→ **RECORDS SHOWN**
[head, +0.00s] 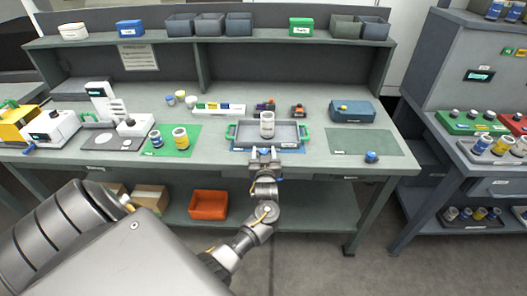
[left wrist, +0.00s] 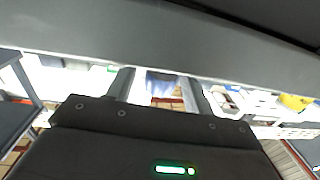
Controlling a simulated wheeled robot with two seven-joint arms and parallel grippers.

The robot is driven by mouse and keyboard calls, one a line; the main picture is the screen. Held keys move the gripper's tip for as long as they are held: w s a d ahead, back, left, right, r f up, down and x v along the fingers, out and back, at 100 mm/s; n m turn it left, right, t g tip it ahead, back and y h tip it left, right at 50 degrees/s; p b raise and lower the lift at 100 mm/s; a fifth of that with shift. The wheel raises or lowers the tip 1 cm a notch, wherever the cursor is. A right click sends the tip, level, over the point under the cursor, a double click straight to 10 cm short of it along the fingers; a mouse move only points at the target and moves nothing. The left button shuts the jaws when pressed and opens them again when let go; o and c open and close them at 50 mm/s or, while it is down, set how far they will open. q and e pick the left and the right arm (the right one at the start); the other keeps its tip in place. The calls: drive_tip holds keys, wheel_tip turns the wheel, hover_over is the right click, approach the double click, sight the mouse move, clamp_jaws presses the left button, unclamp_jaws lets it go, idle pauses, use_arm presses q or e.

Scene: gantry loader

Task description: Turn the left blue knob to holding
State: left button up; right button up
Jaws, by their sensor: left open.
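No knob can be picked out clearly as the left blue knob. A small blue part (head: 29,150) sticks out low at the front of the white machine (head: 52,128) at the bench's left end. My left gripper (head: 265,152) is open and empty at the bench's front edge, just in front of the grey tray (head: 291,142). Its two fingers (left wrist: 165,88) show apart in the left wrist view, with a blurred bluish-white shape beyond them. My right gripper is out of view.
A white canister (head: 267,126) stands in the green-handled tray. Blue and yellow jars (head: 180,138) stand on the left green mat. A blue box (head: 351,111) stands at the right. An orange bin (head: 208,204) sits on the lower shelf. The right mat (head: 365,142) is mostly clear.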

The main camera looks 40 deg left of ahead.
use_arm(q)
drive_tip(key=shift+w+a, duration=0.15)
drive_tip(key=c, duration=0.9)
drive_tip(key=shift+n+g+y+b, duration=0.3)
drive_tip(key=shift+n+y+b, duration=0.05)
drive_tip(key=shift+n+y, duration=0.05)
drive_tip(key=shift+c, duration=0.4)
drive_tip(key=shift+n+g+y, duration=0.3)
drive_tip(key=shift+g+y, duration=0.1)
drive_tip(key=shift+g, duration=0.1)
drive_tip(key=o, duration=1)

---

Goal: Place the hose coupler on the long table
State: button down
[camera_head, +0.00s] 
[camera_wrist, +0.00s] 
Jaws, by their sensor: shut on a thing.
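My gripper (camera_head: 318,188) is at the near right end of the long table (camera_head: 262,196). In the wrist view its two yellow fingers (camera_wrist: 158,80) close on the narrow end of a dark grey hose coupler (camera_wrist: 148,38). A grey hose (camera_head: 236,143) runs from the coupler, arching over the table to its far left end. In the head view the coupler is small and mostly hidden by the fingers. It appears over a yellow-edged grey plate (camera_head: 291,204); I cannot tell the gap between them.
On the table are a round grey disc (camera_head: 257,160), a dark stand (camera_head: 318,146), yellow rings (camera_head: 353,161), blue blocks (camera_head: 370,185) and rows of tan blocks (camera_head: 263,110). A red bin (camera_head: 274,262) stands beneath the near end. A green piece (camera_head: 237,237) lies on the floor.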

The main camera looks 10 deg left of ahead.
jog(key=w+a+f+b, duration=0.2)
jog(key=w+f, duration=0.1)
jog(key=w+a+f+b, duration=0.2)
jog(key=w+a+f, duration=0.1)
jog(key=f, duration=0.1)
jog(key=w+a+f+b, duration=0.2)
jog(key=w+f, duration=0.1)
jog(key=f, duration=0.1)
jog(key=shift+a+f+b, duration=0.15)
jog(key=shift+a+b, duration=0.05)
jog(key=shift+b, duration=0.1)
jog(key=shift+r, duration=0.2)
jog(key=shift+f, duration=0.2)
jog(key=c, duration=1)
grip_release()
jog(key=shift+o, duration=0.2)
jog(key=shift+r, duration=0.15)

→ **WHAT YOU NEED TO DO**
Give the number of lines in the entries that include the string "State", and nothing more.

→ **WRITTEN ANSWER**
2